- _To do_
Transcribe the entries that follow exactly as they appear, minus pictures.

Records of robot episodes
# # #

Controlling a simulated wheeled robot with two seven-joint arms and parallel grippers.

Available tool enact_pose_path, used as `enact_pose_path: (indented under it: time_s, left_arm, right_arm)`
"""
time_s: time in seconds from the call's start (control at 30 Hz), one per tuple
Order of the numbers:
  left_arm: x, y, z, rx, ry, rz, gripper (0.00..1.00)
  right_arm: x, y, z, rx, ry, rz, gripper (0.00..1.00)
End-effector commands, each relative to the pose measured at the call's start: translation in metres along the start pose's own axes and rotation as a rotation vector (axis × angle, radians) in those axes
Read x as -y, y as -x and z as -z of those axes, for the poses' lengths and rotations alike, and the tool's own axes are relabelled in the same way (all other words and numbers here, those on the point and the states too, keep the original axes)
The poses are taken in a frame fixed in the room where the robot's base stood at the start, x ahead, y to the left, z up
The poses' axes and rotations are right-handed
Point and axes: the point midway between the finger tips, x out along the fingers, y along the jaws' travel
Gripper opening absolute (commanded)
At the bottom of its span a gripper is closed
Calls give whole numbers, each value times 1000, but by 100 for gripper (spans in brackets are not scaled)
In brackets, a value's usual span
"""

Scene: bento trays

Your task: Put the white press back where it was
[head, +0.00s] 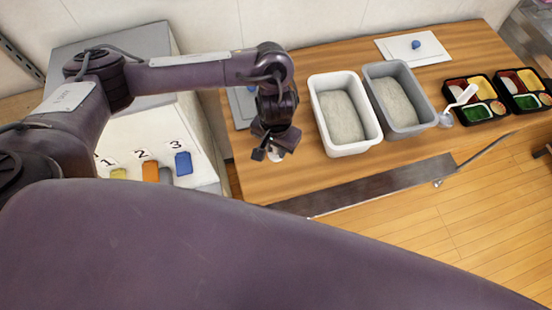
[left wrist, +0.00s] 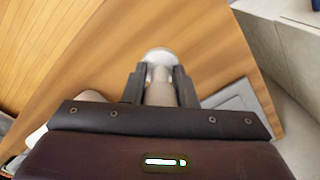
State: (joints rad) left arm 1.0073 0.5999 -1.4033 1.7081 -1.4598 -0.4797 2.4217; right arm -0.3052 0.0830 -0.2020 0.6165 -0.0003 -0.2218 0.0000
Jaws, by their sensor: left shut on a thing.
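The white press (left wrist: 159,55) is between the two fingers of my left gripper (left wrist: 158,82), which is shut on it. Its round white end shows beyond the fingertips, over the wooden table. In the head view my left gripper (head: 271,152) hangs over the left end of the table, left of the white bin, with a bit of the white press (head: 278,157) below it. Most of the press is hidden there by the gripper. My right gripper is not in view.
A grey mat (head: 239,111) lies left of my gripper, partly hidden by my arm. A white bin (head: 317,97) and a grey bin (head: 424,108) stand to the right. A white board (head: 431,57) with a blue knob (head: 416,44) lies at the back. Bento trays (head: 476,119) are far right.

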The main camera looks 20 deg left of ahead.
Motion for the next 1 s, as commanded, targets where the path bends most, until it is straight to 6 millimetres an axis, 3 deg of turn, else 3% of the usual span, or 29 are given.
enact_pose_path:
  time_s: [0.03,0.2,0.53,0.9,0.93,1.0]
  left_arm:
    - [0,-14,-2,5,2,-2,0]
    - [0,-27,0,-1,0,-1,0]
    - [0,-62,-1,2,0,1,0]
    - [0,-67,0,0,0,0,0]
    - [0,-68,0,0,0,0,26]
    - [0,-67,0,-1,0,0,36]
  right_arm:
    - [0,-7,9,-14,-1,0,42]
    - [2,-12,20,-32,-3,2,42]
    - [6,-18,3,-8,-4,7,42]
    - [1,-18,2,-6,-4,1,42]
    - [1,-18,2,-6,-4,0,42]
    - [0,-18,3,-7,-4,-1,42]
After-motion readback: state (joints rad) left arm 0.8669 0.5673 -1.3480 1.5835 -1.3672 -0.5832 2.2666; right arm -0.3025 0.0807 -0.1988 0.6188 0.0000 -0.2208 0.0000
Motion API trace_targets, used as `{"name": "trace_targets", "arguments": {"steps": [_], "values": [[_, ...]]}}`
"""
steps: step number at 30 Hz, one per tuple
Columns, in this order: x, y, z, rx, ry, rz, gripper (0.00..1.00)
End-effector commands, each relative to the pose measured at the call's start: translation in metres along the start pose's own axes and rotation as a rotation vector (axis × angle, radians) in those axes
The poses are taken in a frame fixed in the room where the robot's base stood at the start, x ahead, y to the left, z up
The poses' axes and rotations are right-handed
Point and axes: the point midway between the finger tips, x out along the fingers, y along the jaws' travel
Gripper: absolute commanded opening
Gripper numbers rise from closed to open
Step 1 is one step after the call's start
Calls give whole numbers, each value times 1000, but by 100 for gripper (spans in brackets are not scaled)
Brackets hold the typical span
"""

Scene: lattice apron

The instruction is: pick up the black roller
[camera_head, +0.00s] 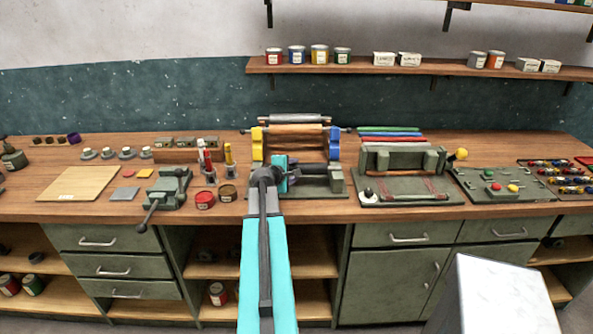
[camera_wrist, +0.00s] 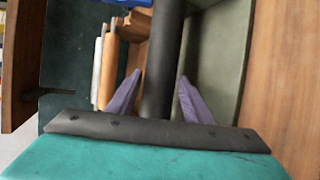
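The black roller (camera_wrist: 165,50) runs up the middle of the wrist view, between the two purple fingers of my gripper (camera_wrist: 160,76). The fingers are apart; a gap shows on the left of the roller, while the right fingertip lies close to its edge. I cannot tell whether that finger touches it. In the head view, my gripper (camera_head: 287,172) is over a green stand (camera_head: 322,186) on the bench. A dark bar (camera_head: 310,168) at that stand looks like the roller; my arm hides its left part.
Behind the stand is a rack with a yellow end (camera_head: 257,143) and a blue end (camera_head: 334,143), holding a brown roller (camera_head: 295,133). A green press (camera_head: 405,175) stands to the right. A wooden board (camera_head: 78,184) lies far left.

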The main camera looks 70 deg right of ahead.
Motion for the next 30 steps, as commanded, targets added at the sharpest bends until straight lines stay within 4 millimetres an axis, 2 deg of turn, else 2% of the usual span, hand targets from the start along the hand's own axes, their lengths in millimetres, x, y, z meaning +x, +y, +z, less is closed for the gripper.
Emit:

# # #

- _Final result_
Controlling a simulated wheeled robot with two seven-joint arms and parallel grippers.

Available tool enact_pose_path, used as `enact_pose_path: (indented under it: time_s, left_arm, right_arm)`
"""
time_s: time in seconds from the call's start (control at 30 Hz), one per tuple
Order of the numbers:
  left_arm: x, y, z, rx, ry, rz, gripper (0.00..1.00)
  right_arm: x, y, z, rx, ry, rz, gripper (0.00..1.00)
End-effector commands, each relative to the pose measured at the call's start: translation in metres along the start pose's own axes and rotation as a rotation vector (axis × angle, radians) in those axes
Read x as -y, y as -x and z as -z of those axes, for the poses' lengths and rotations alike, and the tool's own axes are relabelled in the same way (all other words and numbers here, those on the point and the states too, keep the original axes)
The poses are taken in a frame fixed in the room where the robot's base stood at the start, x ahead, y to the left, z up
The poses' axes and rotations are right-handed
Point and axes: the point midway between the finger tips, x out along the fingers, y along the jaws' travel
Gripper opening absolute (commanded)
At the bottom of its span a gripper is closed
Calls give whole numbers, each value times 1000, but by 100 for gripper (spans in brackets are not scaled)
In brackets, a value's usual span
"""

Scene: bento trays

Your task: Put the white press back where it was
[head, +0.00s] 
[left wrist, +0.00s] 
State: (joints rad) left arm 1.0073 0.5999 -1.4033 1.7081 -1.4598 -0.4797 2.4217; right arm -0.3052 0.0830 -0.2020 0.6165 -0.0003 -0.2218 0.0000
Jaws, by their sensor: left shut on a thing.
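The white press (left wrist: 159,55) is between the two fingers of my left gripper (left wrist: 158,82), which is shut on it. Its round white end shows beyond the fingertips, over the wooden table. In the head view my left gripper (head: 271,152) hangs over the left end of the table, left of the white bin, with a bit of the white press (head: 278,157) below it. Most of the press is hidden there by the gripper. My right gripper is not in view.
A grey mat (head: 239,111) lies left of my gripper, partly hidden by my arm. A white bin (head: 317,97) and a grey bin (head: 424,108) stand to the right. A white board (head: 431,57) with a blue knob (head: 416,44) lies at the back. Bento trays (head: 476,119) are far right.

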The main camera looks 20 deg left of ahead.
Motion for the next 1 s, as commanded, targets where the path bends most, until it is straight to 6 millimetres an axis, 3 deg of turn, else 3% of the usual span, or 29 are given.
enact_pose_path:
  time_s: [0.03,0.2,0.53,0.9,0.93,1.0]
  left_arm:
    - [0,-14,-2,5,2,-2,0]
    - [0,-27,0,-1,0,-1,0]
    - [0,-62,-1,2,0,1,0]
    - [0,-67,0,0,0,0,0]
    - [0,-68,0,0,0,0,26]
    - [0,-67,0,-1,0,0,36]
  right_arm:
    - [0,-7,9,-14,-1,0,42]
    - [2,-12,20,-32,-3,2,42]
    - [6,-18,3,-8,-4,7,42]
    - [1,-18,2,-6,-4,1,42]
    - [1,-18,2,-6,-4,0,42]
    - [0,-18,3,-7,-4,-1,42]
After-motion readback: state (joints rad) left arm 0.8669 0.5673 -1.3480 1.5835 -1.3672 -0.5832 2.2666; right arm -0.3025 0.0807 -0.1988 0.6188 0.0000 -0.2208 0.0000
Motion API trace_targets, used as `{"name": "trace_targets", "arguments": {"steps": [_], "values": [[_, ...]]}}`
"""
steps: step number at 30 Hz, one per tuple
Columns, in this order: x, y, z, rx, ry, rz, gripper (0.00..1.00)
End-effector commands, each relative to the pose measured at the call's start: translation in metres along the start pose's own axes and rotation as a rotation vector (axis × angle, radians) in those axes
The poses are taken in a frame fixed in the room where the robot's base stood at the start, x ahead, y to the left, z up
The poses' axes and rotations are right-handed
Point and axes: the point midway between the finger tips, x out along the fingers, y along the jaws' travel
Gripper: absolute commanded opening
Gripper numbers rise from closed to open
Step 1 is one step after the call's start
Calls give whole numbers, each value times 1000, but by 100 for gripper (spans in brackets are not scaled)
Brackets hold the typical span
"""

Scene: lattice apron

The instruction is: pick up the black roller
[camera_head, +0.00s] 
[camera_wrist, +0.00s] 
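The black roller (camera_wrist: 165,50) runs up the middle of the wrist view, between the two purple fingers of my gripper (camera_wrist: 160,76). The fingers are apart; a gap shows on the left of the roller, while the right fingertip lies close to its edge. I cannot tell whether that finger touches it. In the head view, my gripper (camera_head: 287,172) is over a green stand (camera_head: 322,186) on the bench. A dark bar (camera_head: 310,168) at that stand looks like the roller; my arm hides its left part.
Behind the stand is a rack with a yellow end (camera_head: 257,143) and a blue end (camera_head: 334,143), holding a brown roller (camera_head: 295,133). A green press (camera_head: 405,175) stands to the right. A wooden board (camera_head: 78,184) lies far left.

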The main camera looks 70 deg right of ahead.
Motion for the next 30 steps, as commanded, targets added at the sharpest bends until straight lines stay within 4 millimetres an axis, 2 deg of turn, else 2% of the usual span, hand targets from the start along the hand's own axes, their lengths in millimetres, x, y, z meaning +x, +y, +z, less is closed for the gripper.
Emit:

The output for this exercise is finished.